Pivotal Research Group said it is reducing its year-end 2016 target price on Liberty Global from $50 to $41 in part to account for the UK vote to exit the European Union.
The reduction also accounts for the distribution of 117.5 million Liberty Global Latin America and Caribbean (LiLAC) tracking stock shares, Jeffrey Wlodarczak, Pivotal’s principal and senior analyst – media & communications, said in a research note issued Friday.
Liberty Global owns Virgin Media, the largest U.K.-based MSO, as well as cable operations in several other parts of Europe via Ziggo, Unitymedia, Telenet and UPC.
“The broader risk is that Brexit will drive the U.K. (and possibly the EU) into a recession, but we remind investors that LGI provides mostly utility like products at relatively attractive prices and we suspect the EU and the U.K. will be forced to expand stimulus programs around this event,” Wlodarczak noted.
He said he does not expect any change to Liberty Global’s Project Lightning network and service investment/expansion in the U.K. as a result of the Brexit vote.
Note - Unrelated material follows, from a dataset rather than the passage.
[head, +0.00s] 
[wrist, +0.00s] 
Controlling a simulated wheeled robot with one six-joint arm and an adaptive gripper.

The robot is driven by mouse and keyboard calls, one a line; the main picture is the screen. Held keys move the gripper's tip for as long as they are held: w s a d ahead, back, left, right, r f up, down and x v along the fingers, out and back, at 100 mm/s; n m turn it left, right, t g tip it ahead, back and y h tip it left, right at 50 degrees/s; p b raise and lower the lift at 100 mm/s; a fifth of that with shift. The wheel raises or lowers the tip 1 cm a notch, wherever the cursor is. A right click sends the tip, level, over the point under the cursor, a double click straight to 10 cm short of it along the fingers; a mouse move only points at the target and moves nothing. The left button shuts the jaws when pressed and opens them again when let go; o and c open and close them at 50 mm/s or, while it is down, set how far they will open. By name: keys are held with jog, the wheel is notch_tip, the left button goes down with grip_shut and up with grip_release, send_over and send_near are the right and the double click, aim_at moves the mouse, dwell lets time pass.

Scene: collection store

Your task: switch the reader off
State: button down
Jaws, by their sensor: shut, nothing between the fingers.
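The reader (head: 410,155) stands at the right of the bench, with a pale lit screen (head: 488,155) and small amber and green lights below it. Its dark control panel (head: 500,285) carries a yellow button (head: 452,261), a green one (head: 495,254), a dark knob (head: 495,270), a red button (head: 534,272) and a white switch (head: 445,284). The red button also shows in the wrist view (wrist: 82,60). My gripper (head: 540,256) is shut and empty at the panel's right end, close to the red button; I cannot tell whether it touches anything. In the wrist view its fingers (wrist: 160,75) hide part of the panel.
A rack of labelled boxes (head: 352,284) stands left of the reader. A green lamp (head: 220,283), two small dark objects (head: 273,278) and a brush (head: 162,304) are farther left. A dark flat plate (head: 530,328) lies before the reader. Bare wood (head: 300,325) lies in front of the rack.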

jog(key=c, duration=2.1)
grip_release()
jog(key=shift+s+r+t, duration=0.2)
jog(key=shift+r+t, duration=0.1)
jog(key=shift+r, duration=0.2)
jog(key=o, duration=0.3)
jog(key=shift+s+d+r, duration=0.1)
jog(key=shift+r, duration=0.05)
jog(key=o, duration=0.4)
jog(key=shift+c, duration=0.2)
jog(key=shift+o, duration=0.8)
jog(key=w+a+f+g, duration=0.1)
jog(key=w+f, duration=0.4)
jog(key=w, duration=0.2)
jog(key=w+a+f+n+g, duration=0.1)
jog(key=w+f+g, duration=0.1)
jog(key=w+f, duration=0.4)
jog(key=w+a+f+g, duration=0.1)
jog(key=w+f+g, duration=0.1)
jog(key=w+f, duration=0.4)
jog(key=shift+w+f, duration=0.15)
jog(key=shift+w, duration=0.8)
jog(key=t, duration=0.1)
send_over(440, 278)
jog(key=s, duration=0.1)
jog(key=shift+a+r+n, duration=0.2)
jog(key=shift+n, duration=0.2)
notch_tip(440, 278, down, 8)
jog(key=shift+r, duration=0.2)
“Broadly speaking even the most supposedly defensive euro telco stocks have traded poorly in recent weeks around the prospects for Brexit, which we believe is related to concern that there is no realistic place to hide in Europe if the exit of the U.K. leads to further EU destabilization (and potential additional country exits from the EU medium to longer term),” the analyst added, noting that the Brexit vote is considered “advisory,” because the UK will remain in the EU for at least 2 years and could still reach an ultimate deal to stay in.
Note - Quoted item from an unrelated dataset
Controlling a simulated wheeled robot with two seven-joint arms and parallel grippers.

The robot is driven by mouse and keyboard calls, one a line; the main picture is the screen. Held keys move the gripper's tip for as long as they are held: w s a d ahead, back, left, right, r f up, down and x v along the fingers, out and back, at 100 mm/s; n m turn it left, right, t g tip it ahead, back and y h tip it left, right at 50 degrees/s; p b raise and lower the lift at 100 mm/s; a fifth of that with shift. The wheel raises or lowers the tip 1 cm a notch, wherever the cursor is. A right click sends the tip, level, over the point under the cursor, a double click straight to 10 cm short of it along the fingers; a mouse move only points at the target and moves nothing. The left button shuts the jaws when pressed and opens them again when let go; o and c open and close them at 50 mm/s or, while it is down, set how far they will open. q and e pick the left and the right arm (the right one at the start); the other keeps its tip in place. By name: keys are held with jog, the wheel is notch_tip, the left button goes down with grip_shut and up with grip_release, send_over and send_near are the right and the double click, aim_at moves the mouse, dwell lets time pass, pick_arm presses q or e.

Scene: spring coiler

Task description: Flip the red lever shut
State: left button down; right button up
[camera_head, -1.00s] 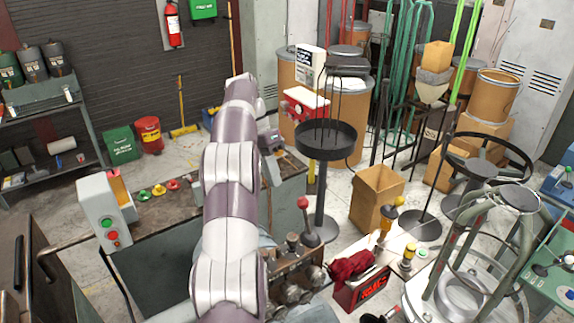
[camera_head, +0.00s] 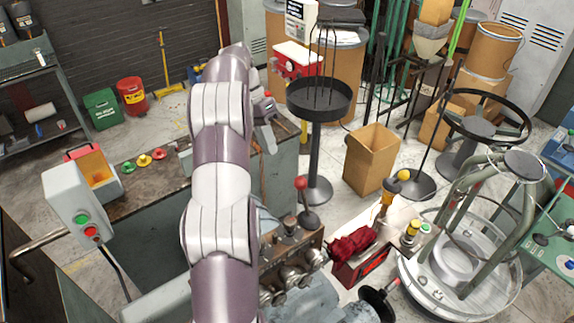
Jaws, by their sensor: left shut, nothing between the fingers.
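A lever with a red ball knob (camera_head: 300,183) stands up from a dark round boot on the coiler machine (camera_head: 292,245), leaning slightly left. My left arm rises from the bottom, left of the lever, and covers part of the machine. My right gripper is not in view.
A grey control box (camera_head: 72,208) with green and red buttons stands at left. A black round tray stand (camera_head: 318,100) rises behind the lever. A red cloth (camera_head: 352,243) lies over a red box to the right. A cardboard box (camera_head: 372,160) stands on the floor.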

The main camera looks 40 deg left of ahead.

“However, until the market gains greater certainty about the ultimate effects from a potential Brexit trading in Euro cable/telco names may potentially continue to be choppy and it is likely to continue to be easier to own BUY rated CHTR [Charter Communications] and CMCSA [Comcast].”
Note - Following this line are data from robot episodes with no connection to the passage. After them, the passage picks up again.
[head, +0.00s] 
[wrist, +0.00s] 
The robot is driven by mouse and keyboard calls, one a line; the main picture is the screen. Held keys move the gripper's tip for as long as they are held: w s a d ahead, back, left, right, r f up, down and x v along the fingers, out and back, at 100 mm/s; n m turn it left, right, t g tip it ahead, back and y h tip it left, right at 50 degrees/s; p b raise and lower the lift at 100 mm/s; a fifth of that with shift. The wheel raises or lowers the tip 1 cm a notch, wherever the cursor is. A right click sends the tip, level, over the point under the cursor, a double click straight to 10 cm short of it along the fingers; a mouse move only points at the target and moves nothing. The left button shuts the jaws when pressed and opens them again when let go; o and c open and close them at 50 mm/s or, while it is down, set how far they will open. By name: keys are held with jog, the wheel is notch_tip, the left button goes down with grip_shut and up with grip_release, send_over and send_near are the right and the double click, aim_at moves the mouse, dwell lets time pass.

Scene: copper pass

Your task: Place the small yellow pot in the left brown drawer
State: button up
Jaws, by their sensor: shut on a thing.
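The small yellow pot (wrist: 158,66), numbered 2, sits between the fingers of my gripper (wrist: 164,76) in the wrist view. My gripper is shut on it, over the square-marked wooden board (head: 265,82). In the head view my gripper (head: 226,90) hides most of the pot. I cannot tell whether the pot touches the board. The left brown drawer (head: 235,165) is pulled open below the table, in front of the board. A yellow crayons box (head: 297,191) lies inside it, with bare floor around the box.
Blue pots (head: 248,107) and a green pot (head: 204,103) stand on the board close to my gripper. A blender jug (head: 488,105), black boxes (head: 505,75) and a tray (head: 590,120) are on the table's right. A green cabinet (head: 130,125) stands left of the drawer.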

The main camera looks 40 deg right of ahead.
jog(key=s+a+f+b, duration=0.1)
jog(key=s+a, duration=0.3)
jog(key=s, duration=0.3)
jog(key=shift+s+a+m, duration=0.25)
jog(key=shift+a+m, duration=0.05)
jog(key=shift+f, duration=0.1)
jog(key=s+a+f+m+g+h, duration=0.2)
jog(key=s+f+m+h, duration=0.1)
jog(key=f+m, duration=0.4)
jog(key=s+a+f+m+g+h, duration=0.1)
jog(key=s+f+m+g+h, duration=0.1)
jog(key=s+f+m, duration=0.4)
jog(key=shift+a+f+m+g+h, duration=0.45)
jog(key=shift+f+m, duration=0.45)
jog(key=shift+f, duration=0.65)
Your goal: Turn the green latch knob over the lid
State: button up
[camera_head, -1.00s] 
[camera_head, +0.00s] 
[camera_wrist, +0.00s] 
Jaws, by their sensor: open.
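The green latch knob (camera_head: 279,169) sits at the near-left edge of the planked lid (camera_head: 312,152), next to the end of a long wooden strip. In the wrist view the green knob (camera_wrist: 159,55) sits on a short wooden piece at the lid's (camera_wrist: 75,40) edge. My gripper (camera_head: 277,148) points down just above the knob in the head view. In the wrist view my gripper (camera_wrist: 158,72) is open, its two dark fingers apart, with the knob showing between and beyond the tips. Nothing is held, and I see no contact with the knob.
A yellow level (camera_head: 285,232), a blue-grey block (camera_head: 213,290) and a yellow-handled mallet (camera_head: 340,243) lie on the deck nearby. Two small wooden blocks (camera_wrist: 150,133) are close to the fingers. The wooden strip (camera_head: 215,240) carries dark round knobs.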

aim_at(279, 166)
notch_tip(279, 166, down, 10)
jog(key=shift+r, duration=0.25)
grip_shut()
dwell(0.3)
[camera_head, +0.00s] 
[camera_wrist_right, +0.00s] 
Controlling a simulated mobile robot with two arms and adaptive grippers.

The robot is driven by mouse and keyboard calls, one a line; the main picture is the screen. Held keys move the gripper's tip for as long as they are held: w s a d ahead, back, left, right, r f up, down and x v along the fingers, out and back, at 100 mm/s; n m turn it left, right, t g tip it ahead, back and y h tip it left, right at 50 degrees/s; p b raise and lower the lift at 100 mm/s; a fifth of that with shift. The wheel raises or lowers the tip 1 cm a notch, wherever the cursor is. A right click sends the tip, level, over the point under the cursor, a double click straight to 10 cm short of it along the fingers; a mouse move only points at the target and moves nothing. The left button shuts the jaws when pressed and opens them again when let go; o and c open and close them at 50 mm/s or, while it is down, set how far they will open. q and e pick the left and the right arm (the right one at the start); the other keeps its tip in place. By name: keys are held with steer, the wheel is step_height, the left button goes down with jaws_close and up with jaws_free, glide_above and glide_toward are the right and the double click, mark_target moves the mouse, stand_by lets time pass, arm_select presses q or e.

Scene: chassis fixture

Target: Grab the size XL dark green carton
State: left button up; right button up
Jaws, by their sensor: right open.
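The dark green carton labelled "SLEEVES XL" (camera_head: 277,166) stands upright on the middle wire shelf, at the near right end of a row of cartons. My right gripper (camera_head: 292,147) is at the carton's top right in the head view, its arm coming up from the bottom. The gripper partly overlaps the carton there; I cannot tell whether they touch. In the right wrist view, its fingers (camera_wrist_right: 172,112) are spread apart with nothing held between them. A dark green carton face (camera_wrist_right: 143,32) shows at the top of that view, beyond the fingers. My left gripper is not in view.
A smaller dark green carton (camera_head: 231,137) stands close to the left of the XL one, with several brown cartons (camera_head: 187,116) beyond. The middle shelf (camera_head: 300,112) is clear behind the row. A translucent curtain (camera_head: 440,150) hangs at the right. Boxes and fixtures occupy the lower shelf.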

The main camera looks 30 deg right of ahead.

Liberty Global was among a large group of distributors and vendors with a focus on Europe to take a hit on the stock market.
-Shares in Arris, a major supplier that became incorporated in the U.K. following its acquisition of Pace in January and is now pushing to spur international growth, were down $1.05 (4.60%) to $21.77 each at last check. Arris's worldwide headquarters remain in Suwanee, Ga.
-Shares in Altice, which just wrapped its acquisition of Cablevision Systems, was down 94 cents (6.29%), to $14.01 each.
-Discovery Communications, which has significant international operations and focus, was down $1.75 (6.64%), to $24.62 per share.
Update: Discovery released this statement regarding the Brexit vote:
"Discovery Communications respects the decision of the U.K. people in this historic vote to leave the European Union. Discovery Channel launched in the U.K. in 1989 and since then it has become one of our biggest markets and a critical creative and business hub. As a global company with a significant presence in 220 markets, we are accustomed to operating in an industry and a world where change is constant. We will work closely with U.K. and E.U. leaders to successfully navigate this change and find new opportunities to shape our future. In the short-term and medium-term, our currency hedging program will significantly minimize the foreign exchange impact of the Brexit vote on our financial performance."